But sometimes it's a strike. So, do you stop and beat yourself up? Take off your shoes and walk away? Well, maybe, and then maybe you just don't. Maybe you stop, and breathe, and wait for your ball to come back to you, and try again. Or you get a different ball. One more suited to your strengths.
I recently crossed paths with an acquaintance who has a passion for hockey which I can only imagine in my wildest dreams. I am passionate about ice skating, hockey? Skating backwards? Dodging a hard, flying-at-your head? Thank you very much, but probably not in this lifetime. While we waited for the elevator I smiled at him. He said hi, began to fiddle with his equipment and appeared to be reluctant to make eye contact. Finally, I asked if he was a finesse player. He looked at me blankly, and there was a long pause similar to the one as I am waiting for something to load on my laptop.
"What do you mean?" he finally asked with a puzzled expression.
"As opposed to a power player," I explained, as my elevator door opened to carry me up to the fifth floor.
He said, "I'm all about slapping it in the net, as hard and fast as possible, so definitely, I'm a strength and speed skater." His elevator opened to take him down to the basement garage. We turned in unison, and wished each other a great evening.
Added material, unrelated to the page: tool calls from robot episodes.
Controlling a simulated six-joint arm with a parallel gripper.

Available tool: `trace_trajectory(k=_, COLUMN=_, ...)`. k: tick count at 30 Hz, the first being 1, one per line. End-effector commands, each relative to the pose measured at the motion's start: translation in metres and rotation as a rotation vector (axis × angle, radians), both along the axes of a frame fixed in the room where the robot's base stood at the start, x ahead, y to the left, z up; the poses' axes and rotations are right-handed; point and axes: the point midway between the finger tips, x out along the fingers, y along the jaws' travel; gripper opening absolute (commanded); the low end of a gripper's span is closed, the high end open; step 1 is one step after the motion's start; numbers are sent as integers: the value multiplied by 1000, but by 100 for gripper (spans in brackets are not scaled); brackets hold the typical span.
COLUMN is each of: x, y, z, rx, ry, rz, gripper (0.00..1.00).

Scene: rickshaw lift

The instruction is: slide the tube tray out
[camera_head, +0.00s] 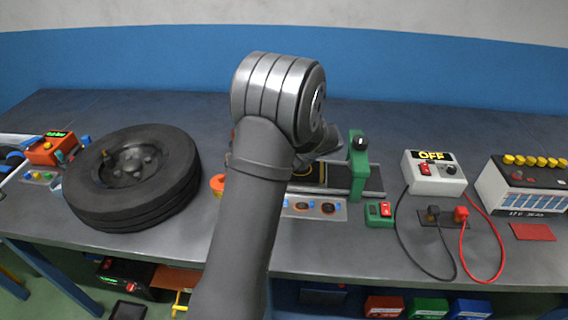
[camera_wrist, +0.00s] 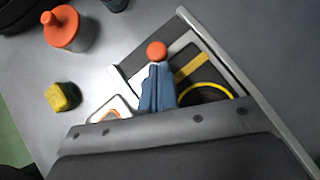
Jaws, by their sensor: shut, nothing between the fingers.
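My gripper (camera_wrist: 157,70) shows in the wrist view as two blue fingers pressed together, with nothing between them. An orange ball-shaped knob (camera_wrist: 157,51) shows right at the fingertips; I cannot tell whether they touch it. A pale grey tray (camera_head: 316,209) with dark, orange-ringed round spots and small blue parts lies at the table's front, right of my arm; it looks like the tube tray. A white corner with an orange ring (camera_wrist: 108,112) shows left of the fingers in the wrist view, mostly covered by my gripper body. In the head view my arm hides the fingers.
A dark plate with a yellow ring (camera_wrist: 207,92) lies right of the fingers, beside a green post (camera_head: 358,165). An orange-topped bottle (camera_wrist: 66,28) and yellow block (camera_wrist: 62,97) stand left. A tyre (camera_head: 133,175) lies left; a charger box (camera_head: 434,172) and battery (camera_head: 525,184) stand right.

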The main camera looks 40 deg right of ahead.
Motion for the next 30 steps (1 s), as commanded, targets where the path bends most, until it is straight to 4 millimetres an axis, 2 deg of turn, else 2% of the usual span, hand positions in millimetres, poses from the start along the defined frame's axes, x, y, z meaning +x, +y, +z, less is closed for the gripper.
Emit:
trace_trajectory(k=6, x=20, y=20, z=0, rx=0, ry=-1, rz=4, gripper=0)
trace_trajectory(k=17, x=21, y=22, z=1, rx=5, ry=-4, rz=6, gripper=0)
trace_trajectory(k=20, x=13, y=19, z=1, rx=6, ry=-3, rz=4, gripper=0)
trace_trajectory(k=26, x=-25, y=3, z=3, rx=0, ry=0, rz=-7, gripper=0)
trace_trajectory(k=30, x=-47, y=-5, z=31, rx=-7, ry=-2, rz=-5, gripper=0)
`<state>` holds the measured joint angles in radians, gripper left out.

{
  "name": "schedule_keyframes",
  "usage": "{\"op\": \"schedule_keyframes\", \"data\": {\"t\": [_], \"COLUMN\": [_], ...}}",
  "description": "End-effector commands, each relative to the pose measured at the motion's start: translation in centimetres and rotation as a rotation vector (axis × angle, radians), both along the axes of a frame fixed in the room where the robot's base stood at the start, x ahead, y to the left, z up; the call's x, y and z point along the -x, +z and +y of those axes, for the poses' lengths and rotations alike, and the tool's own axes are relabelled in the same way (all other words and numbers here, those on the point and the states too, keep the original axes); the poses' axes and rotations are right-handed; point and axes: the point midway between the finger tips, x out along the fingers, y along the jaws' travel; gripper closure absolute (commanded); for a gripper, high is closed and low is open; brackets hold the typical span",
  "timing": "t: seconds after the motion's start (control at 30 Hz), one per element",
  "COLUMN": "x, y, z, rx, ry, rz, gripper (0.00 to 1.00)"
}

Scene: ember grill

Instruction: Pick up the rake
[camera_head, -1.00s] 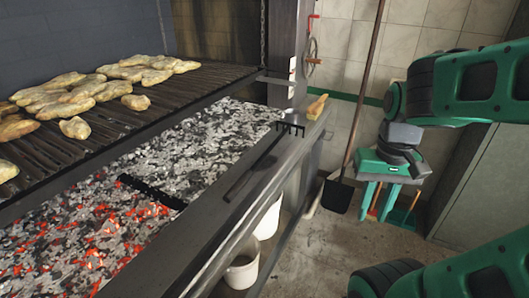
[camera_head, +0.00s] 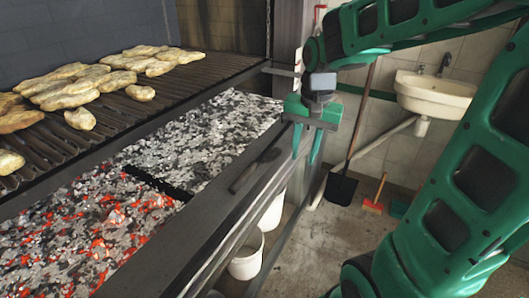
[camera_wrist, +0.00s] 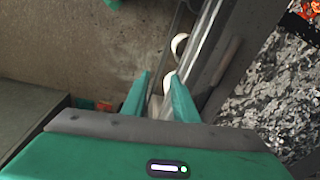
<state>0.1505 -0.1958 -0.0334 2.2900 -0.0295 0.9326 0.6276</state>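The rake (camera_head: 246,177) lies on the grey front ledge of the grill. My gripper (camera_head: 307,157) points down at the ledge's outer edge, to the right of the visible handle. Its two green fingers are apart and empty, as the wrist view also shows (camera_wrist: 160,97).
Glowing coals (camera_head: 90,225) fill the grill bed left of the ledge (camera_head: 215,215). Bread pieces lie on the grate above. White buckets (camera_head: 247,258) stand below the ledge. A long-handled shovel (camera_head: 341,188) leans at the wall, near a sink (camera_head: 436,95).

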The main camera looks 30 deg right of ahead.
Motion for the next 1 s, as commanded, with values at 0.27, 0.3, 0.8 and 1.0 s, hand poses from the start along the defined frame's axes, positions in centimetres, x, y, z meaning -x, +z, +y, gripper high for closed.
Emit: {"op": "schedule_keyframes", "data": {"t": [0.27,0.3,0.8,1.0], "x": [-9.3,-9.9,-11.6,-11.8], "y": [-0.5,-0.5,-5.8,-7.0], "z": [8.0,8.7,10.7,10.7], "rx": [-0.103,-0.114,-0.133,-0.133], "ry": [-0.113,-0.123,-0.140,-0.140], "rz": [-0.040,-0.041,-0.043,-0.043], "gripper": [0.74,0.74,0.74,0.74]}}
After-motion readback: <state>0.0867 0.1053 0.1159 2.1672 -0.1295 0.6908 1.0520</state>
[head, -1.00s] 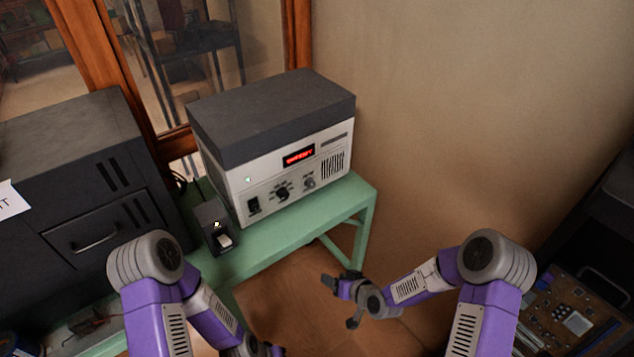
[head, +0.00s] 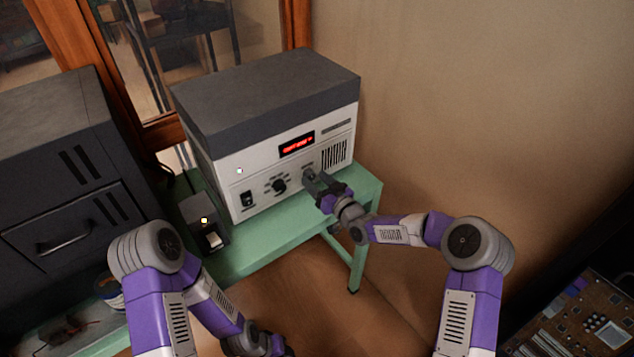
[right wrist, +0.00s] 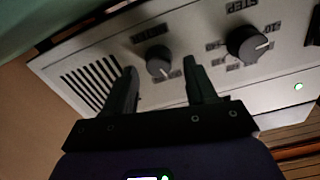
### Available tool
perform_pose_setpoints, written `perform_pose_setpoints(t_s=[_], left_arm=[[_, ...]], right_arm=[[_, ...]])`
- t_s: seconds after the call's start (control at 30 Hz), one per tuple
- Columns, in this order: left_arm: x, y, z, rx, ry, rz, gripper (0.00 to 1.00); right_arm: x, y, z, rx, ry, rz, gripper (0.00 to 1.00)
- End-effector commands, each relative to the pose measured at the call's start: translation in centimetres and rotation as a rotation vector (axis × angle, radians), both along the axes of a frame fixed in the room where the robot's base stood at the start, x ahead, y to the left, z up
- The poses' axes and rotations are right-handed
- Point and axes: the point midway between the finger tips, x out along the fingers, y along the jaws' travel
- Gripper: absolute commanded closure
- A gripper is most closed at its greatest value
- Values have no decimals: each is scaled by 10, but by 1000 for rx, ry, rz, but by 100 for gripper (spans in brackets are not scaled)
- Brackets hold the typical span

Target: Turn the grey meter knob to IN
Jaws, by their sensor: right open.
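The white meter box (head: 285,162) with a dark grey lid stands on the green table. Its small grey knob (right wrist: 158,60) shows in the right wrist view, with printed labels too blurred to read. My right gripper (head: 312,180) is at the front panel and hides this knob in the head view. In the right wrist view its open fingers (right wrist: 160,72) lie either side of the knob; whether they touch it I cannot tell. My left gripper (head: 268,345) is low at the bottom edge, its jaws unclear.
A larger black knob (head: 279,186) is beside the grey one, with a black switch (head: 247,199) further left. A red display (head: 297,144) is lit above. A small dark box (head: 208,226) stands at left on the green table (head: 270,238). The wall is at right.

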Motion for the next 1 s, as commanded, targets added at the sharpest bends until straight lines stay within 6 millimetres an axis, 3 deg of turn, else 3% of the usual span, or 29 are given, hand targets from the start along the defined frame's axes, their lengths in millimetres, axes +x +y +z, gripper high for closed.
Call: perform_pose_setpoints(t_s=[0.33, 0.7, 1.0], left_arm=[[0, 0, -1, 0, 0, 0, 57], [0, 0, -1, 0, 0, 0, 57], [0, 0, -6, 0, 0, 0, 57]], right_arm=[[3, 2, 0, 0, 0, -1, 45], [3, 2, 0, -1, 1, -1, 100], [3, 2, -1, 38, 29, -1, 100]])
It's important to identify your skills, goals and areas for improvement. Start young, have realistic expectations, and learn not to beat yourself up when you realize how far you can go and how growing changes your skill set. I wonder when "growing" with it's implication that you have so much more time left to develop, turns into "aging" with the suggestion that you are going downhill, with only a few more chances left. "Aging," with your opportunities diminishing like the returns on your investments. All the negative connotations: washed up, over the hill, swan song.
What could we do if we lived like someone left the gate open and the whole world was open to us for this one precious moment, this one precious day?